Si l’Afrique sort des sentiers battus, grâce à une identification précoce et saine de ses particularités énergétiques, elle pourra peut-être demain avec l’avènement de l’hydrogène comme vecteur d’énergie, jouer un rôle analogue à celui des pays arabes ou pétroliers en matière de production ou de fourniture d’énergie.
L’Afrique, à elle seule, pourrait fournir le deutérium nécessaire au fonctionnement de tous les réacteurs thermonucléaires de la planète, lorsque la fusion sera devenue opérationnelle.
Mais dans ce dernier cas, est-ce que l’exploitation d’une telle énergie sera interdite aux pays en voie de développement. Je ne le crois pas, car si les études au niveau des prototypes sont onéreuses, les modèles commercialisables de réacteurs thermonucléaires avec une configuration Tokamak seront vraisemblablement d’un prix abordable pour nos pays à condition qu’au préalable, soient formées au niveau des départements de physique des plasmas des universités africaines, des équipes capables de prendre en charge de telles machines après un minimum d’adaptation.
Autant je deviens réservé lorsqu’il s’agit du nucléaire même des surrégénérateurs (ou breeders, piles couveuses)† qui produisent plus d’énergie qu’ils n’en consomment, autant je pense que le choix de l’Afrique pour les réacteurs thermonucléaires de demain doit être ferme dès à présent.
En effet, une centrale nucléaire n’est encombrante qu’une fois hors d’usage ; les matériaux restent contaminés pour une durée géologique de 24000 à 100000 ans et dans l’état actuel de la technique on ne connaît aucun procédé satisfaisant pour se débarrasser de ces déchets.
C’est pour cela aussi que l’Afrique devra refuser que l’on vienne les ensevelir dans son sol, moyennant quelque malheureux argent.
Par contre la radioactivité induite des matériaux des futures centrales thermonucléaires sera incomparablement plus réduite, et on pourra s’ingénier à utiliser des matériaux ne donnant naissance qu’à des éléments artificiels de courtes périodes en général.
Bien sûr, la pollution thermique subsiste, mais, est de beaucoup moins grave. Il suffirait de compléter ce bref tour d’horizon par la liste des principales matières premières qui vont disparaître presque complètement de la surface des continents dans deux générations comme le cuivre, l’aluminium etc., pour saisir de façon aiguë les particularités de l’ère cosmique où nous sommes entrés sans le savoir toujours.
De petits pays qui ressemblent à des Koweïts africains seront des caisses vides dans moins de cinquante ans.
Seule une organisation continentale, ou régionale réalisant l’intégration de nos économies à une échelle suffisante, pourra les sauver de l’effacement.
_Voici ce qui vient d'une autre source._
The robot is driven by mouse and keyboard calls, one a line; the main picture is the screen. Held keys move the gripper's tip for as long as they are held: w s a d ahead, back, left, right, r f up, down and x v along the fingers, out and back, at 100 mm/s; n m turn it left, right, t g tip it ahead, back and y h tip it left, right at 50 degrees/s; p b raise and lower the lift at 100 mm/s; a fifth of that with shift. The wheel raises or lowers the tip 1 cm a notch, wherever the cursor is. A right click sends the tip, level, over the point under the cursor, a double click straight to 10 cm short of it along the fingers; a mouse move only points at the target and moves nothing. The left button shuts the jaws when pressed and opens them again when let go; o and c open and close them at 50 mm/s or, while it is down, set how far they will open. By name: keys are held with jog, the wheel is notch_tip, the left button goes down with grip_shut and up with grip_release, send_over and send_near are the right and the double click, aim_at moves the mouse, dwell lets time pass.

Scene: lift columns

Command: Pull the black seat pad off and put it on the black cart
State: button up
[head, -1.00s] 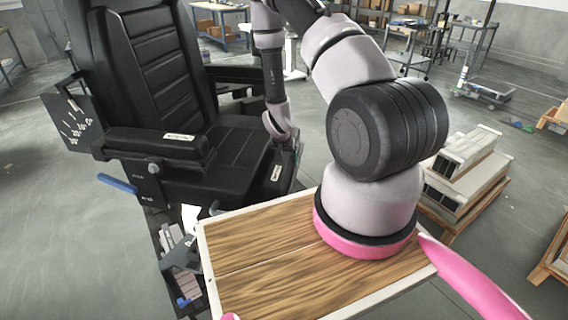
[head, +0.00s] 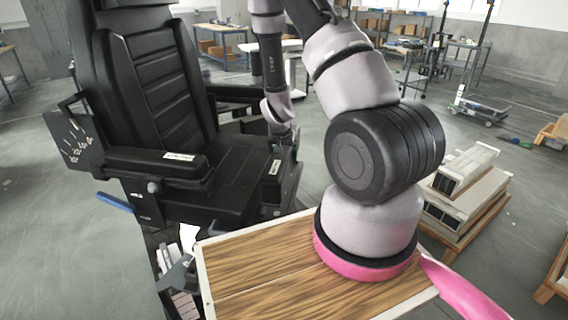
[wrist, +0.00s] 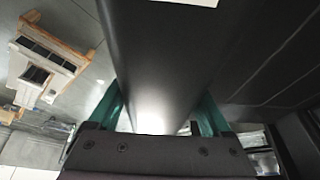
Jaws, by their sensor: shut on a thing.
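The black seat pad (head: 235,172) is at the seat of the big black chair (head: 150,75), between its armrests. A white label shows on its right side. My gripper (head: 284,143) is at the pad's right edge in the head view, small and partly hidden by my wrist. In the wrist view my gripper (wrist: 160,112) has a teal finger on each side of the black pad (wrist: 160,60) and is shut on it. The underside of the pad is hidden, so I cannot tell how far it is clear of the chair. I cannot make out the black cart with certainty.
A wooden-topped surface (head: 235,285) is under my arm base. Grey boxes on a pallet (head: 462,185) stand to the right. A low wheeled cart (head: 480,112) and a shelved trolley (head: 405,55) stand farther back. Open floor lies between them and the chair.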

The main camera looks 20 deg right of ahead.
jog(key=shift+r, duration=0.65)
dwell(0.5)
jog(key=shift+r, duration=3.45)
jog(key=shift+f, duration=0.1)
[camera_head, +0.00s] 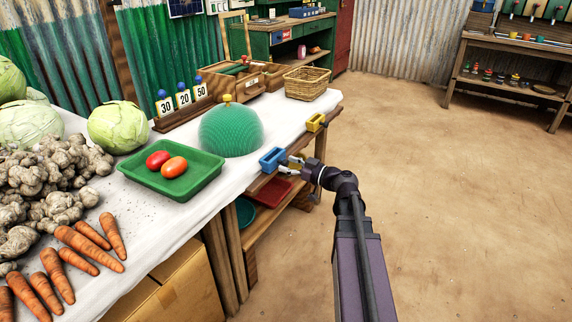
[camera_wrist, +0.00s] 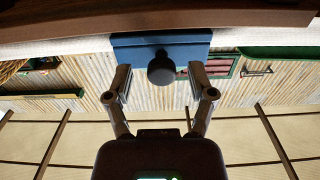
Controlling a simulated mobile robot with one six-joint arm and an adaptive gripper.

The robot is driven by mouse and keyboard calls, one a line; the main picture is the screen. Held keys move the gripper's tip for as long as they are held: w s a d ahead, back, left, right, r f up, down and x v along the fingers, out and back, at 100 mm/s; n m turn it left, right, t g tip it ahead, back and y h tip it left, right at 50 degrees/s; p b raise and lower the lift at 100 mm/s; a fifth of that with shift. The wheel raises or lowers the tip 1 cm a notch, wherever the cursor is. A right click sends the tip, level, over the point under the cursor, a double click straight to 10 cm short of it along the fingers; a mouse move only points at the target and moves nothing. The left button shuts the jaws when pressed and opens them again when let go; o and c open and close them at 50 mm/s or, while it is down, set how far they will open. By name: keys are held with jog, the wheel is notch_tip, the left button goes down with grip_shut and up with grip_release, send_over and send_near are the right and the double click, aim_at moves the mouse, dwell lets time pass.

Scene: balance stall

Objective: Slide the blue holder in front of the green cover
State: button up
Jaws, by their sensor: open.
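The blue holder (camera_head: 272,159) sits at the front edge of the white-covered table. The green cover (camera_head: 231,133) is a ribbed dome with a yellow knob, standing on the table up and left of the holder in the head view, apart from it. My gripper (camera_head: 291,167) is at the holder's outer side, its fingers open. In the wrist view the blue holder (camera_wrist: 125,46) is straight ahead of my gripper (camera_wrist: 160,82). A dark round knob (camera_wrist: 161,68) on it lies between the open fingertips, with gaps at both sides.
A yellow holder (camera_head: 316,122) is farther along the same edge. A green tray (camera_head: 208,183) with two red-orange vegetables stands left of the dome. Number cards (camera_head: 184,98) and a wicker basket (camera_head: 307,83) are behind. The floor (camera_head: 460,200) at right is clear.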

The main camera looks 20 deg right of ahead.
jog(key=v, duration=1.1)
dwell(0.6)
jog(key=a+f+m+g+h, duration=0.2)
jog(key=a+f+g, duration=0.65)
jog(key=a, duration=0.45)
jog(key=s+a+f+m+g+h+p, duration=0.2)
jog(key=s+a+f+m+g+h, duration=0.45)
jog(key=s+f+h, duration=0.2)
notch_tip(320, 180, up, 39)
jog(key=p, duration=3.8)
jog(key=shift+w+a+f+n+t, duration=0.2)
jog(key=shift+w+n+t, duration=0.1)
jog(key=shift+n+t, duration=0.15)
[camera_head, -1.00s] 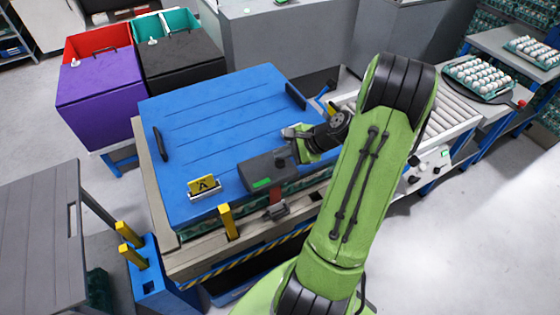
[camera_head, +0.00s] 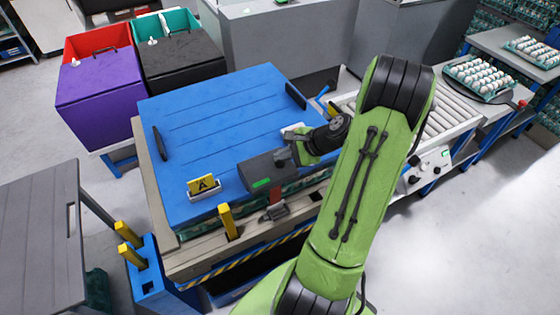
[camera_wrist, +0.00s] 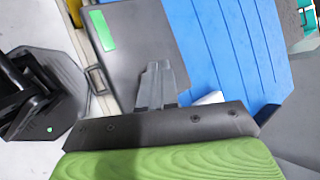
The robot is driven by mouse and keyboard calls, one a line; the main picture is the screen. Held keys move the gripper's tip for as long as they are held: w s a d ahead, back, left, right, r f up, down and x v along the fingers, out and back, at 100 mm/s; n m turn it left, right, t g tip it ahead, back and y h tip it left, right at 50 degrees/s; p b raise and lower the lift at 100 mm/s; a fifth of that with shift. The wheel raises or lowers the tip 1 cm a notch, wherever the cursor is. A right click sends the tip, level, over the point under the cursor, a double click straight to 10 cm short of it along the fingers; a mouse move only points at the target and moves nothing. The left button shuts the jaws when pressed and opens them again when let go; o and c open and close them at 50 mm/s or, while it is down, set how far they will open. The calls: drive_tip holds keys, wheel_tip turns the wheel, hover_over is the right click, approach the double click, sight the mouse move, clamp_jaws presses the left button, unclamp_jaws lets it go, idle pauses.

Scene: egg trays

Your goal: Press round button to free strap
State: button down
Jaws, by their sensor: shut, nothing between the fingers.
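A dark grey strap box (camera_head: 262,174) with a green patch on top lies at the front edge of a blue lid (camera_head: 215,115). A red strap (camera_head: 277,197) runs down from it to a metal buckle (camera_head: 274,212). In the wrist view the box (camera_wrist: 140,35) lies under the fingertips, with its green patch (camera_wrist: 103,30) at upper left. My gripper (camera_head: 289,158) is shut and empty at the box's right end; its fingers also show in the wrist view (camera_wrist: 158,80). I cannot tell whether the fingertips touch the box. I cannot make out the round button; the fingers may hide it.
A yellow "A" sign (camera_head: 203,186) and black handles (camera_head: 159,144) stand on the lid. A yellow post (camera_head: 228,221) rises in front. A roller conveyor (camera_head: 448,122) lies right, purple (camera_head: 100,98) and black bins behind left. The middle of the lid is clear.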

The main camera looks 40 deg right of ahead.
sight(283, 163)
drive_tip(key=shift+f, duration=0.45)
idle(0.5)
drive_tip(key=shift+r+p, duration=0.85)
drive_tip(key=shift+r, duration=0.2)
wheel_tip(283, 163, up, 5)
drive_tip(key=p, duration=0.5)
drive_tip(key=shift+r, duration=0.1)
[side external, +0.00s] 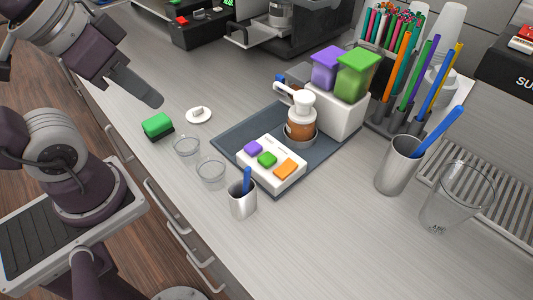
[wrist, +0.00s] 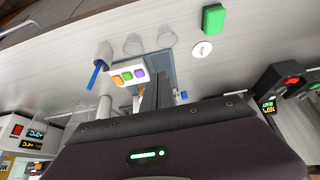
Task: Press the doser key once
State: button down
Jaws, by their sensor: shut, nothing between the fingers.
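A white key block (side external: 271,164) with purple (side external: 253,149), green (side external: 267,159) and orange (side external: 286,168) keys sits on the front of a dark mat (side external: 230,139). In the wrist view the key block (wrist: 128,74) shows just beyond my fingers. Behind it stands a white doser (side external: 337,108) with purple and green hoppers. A pump bottle (side external: 301,122) with amber contents stands between them. My gripper (side external: 152,99) is shut and empty, up and to the left of the keys in the side view, apart from them. Its fingers (wrist: 156,92) partly hide the mat in the wrist view.
Two clear cups (side external: 211,173) and a steel cup (side external: 242,199) with a blue stick stand near the keys. A green sponge (side external: 157,124) and a small white dish (side external: 199,115) lie left. A steel tumbler (side external: 399,165) and a glass (side external: 455,200) stand right. The front-right counter is clear.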

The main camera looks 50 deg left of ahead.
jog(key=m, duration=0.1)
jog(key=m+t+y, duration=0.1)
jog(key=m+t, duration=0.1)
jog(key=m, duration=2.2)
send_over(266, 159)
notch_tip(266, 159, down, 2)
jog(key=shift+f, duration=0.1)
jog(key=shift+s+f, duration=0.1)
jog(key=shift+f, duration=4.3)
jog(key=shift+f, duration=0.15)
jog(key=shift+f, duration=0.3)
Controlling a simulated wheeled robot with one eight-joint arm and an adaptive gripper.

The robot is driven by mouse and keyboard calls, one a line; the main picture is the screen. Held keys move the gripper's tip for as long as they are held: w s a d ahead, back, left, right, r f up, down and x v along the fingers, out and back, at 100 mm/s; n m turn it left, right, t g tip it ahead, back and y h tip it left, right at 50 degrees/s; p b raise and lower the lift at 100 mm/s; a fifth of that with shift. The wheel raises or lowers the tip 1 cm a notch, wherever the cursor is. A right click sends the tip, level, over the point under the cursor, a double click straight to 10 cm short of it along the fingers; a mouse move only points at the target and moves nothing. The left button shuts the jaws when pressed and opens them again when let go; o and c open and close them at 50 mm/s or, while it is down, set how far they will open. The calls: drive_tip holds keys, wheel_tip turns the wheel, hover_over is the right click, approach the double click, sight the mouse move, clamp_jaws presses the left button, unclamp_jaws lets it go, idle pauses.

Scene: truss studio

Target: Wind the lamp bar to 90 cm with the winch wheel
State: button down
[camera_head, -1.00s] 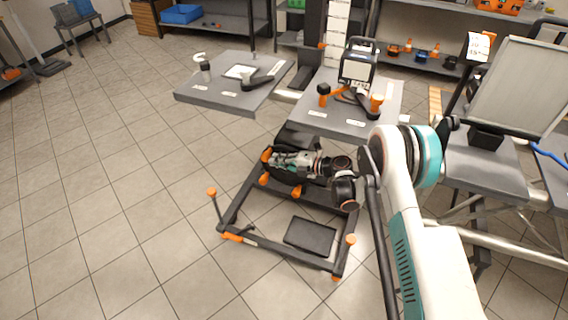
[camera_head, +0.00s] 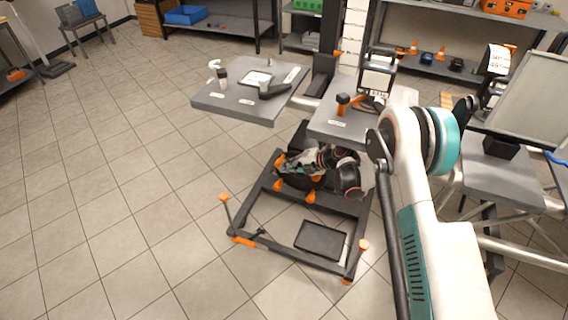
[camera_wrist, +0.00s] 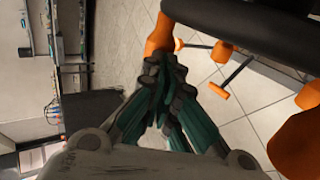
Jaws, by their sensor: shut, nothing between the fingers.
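The winch wheel is the dark round part with orange knobs (camera_head: 311,197), low on the black floor frame. In the wrist view its dark rim (camera_wrist: 250,22) crosses the top right, with orange knobs beside it. My gripper (camera_wrist: 165,65) has its teal fingers drawn together with nothing between them. Its tips lie next to an orange knob (camera_wrist: 160,35); I cannot tell whether they touch. In the head view my gripper (camera_head: 290,165) is over the wheel, and my wrist hides part of both. A pale marked post (camera_head: 351,35) stands behind. I cannot make out the lamp bar.
The black floor frame (camera_head: 300,262) has upright orange-tipped posts and a dark pad (camera_head: 320,239). Grey tables (camera_head: 240,105) and a boxy device with a screen (camera_head: 377,75) stand behind it. A grey table (camera_head: 500,175) stands right. The tiled floor at left is clear.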

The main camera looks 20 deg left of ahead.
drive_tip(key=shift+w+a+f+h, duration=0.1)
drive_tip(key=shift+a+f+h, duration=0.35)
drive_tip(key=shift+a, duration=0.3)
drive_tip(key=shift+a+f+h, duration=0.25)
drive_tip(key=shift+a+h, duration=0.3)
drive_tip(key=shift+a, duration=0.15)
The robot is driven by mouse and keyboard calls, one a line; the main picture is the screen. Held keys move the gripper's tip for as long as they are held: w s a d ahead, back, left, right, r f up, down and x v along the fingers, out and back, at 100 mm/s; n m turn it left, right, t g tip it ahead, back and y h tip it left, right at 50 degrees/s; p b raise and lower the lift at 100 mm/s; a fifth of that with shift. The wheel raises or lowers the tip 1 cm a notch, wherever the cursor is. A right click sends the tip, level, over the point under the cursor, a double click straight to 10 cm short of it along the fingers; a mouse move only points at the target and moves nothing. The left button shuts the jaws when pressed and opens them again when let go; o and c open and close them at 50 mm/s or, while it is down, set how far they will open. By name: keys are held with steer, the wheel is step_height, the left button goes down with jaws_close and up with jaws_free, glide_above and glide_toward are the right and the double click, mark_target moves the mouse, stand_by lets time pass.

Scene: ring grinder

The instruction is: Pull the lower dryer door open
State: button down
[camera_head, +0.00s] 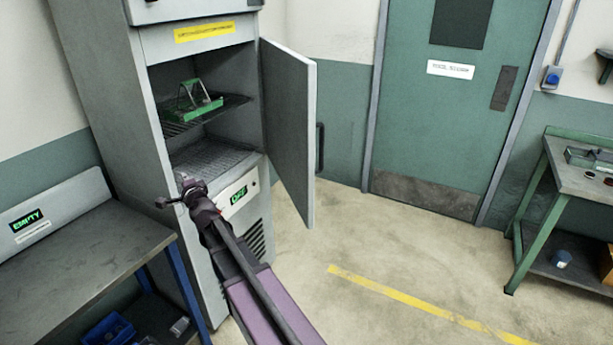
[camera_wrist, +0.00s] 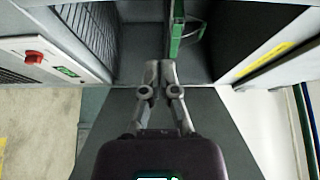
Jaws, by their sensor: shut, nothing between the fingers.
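The grey dryer (camera_head: 95,80) stands at the left in the head view. Its lower door (camera_head: 290,125) stands wide open, swung out on the right side of the opening. The door's dark handle (camera_head: 320,148) faces the right. My gripper (camera_head: 187,182) is in front of the left edge of the open lower chamber, apart from the door. In the wrist view my gripper (camera_wrist: 161,68) has its fingertips close together with nothing between them. Inside the chamber a green wire-handled holder (camera_head: 192,108) sits on the upper rack (camera_head: 232,102); it also shows in the wrist view (camera_wrist: 182,40).
Below the opening is a control panel with a green "OFF" display (camera_head: 239,196); its red knob (camera_wrist: 34,57) shows in the wrist view. A workbench (camera_head: 75,255) stands at the left, another bench (camera_head: 570,180) at the right. The floor beyond the open door is clear.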

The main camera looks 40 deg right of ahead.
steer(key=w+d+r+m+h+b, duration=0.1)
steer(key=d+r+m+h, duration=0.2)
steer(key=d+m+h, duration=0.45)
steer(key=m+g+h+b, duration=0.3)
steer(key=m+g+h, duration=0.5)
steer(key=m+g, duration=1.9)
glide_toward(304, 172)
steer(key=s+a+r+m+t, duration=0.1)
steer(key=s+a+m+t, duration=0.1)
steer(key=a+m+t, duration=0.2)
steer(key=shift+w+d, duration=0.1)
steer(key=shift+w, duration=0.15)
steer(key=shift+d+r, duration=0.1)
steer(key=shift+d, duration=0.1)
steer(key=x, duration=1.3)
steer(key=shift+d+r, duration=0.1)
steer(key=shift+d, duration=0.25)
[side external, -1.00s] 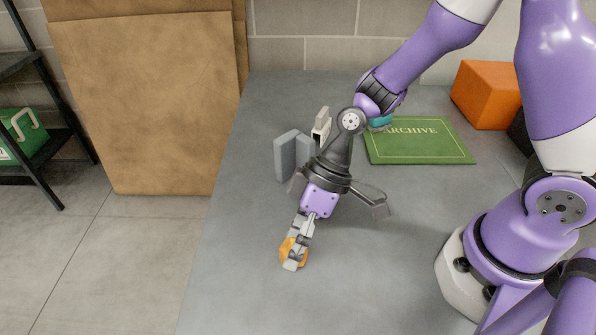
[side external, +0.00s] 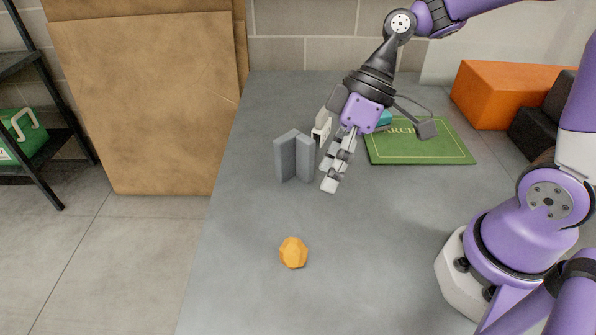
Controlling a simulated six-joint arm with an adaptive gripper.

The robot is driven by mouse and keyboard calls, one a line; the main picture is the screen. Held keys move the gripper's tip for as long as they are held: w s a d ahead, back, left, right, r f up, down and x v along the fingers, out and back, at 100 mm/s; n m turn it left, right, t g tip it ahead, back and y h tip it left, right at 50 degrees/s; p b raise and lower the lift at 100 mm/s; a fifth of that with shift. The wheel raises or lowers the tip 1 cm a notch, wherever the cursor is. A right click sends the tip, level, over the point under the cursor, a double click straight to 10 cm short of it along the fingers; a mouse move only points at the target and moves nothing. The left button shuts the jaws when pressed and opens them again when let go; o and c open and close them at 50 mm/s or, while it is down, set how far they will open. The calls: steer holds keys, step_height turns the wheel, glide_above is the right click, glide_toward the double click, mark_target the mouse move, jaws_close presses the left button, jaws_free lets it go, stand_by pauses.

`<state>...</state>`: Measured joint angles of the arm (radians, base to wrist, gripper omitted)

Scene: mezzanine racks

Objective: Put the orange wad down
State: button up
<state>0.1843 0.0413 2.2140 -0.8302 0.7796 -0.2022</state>
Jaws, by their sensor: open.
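The orange wad (side external: 293,253) is a small faceted lump resting on the grey table (side external: 390,230), toward the front left. Nothing touches it but the table. My gripper (side external: 331,178) is open and empty. It is raised and well away from the wad, behind it and to its right in the picture, beside the grey upright block.
A grey angled block (side external: 293,158) stands left of my gripper. Orange (side external: 490,95) and black (side external: 545,128) boxes stand at the back right.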

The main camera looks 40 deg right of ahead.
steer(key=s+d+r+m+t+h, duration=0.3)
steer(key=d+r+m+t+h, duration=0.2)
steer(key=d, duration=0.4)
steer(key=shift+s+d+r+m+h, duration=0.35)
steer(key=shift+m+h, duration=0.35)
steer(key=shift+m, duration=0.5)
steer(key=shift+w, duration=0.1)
Des organismes politiques coordinateurs sont nécessaires à l’échelle continentale en vue de créer à temps des économies complémentaires non concurrentes.
Il y a lieu aussi de dire un mot sur l’incidence des microprocesseurs, de la robotisation de l’industrie et de l’informatisation de la vie sur les formes classiques d’industrialisation : qu’est-ce qui va changer, qu’est-ce qui subsistera ?
Certes l’information est équivalente à une libération d’énergie. L’usage systématisé de l’informatique conduira à une économie insoupçonnée de travail qui peut conduire à un nouveau type de rapports sociaux et de civilisation.
La percée technologique des micro-processeurs appellera à l’existence de nouvelles élites de technocrates qui pourraient ouvrir de nouvelles perspectives aux petits pays en voie de développement, mais le problème énergétique fondamental ne changera pas.
En attendant l’éclosion de cette grande ère de la faisabilité de la réaction thermonucléaire, de l’opérationnalité des centrales solaires, de l’avènement de l’hydrogène comme vecteur d’énergie, et du règne de la télématique, en attendant cette grande ère et en s’y préparant activement, il faut savoir faire flèche de tout bois, car aujourd’hui, les problèmes de l’heure sont l’autosuffisance alimentaire, la santé.
Il est donc impérieux de former des techniciens pour la réalisation de ces tâches ; donc des ingénieurs et techniciens qui maîtrisent la construction des micro-centrales, des ingénieurs et techniciens bio-énergétiques pour l’industrialisation rurale, les problèmes de santé primaires, l’usage décentralisé du solaire et des éoliennes etc., etc.
Il doit être clair que le Sud ne recherche pas à se retrancher dans un ghetto technique pour essayer de se suffire à lui-même, ce serait le meilleur moyen de s’asphyxier. Au contraire, il veut simplement dans une première phase par l’analyse de ses particularités, identifier clairement ses besoins vitaux et ensuite demander la solidarité agissante du Nord pour atteindre les objectifs fixés et qui paraissent valables. † ou réacteurs à neutrons rapides.”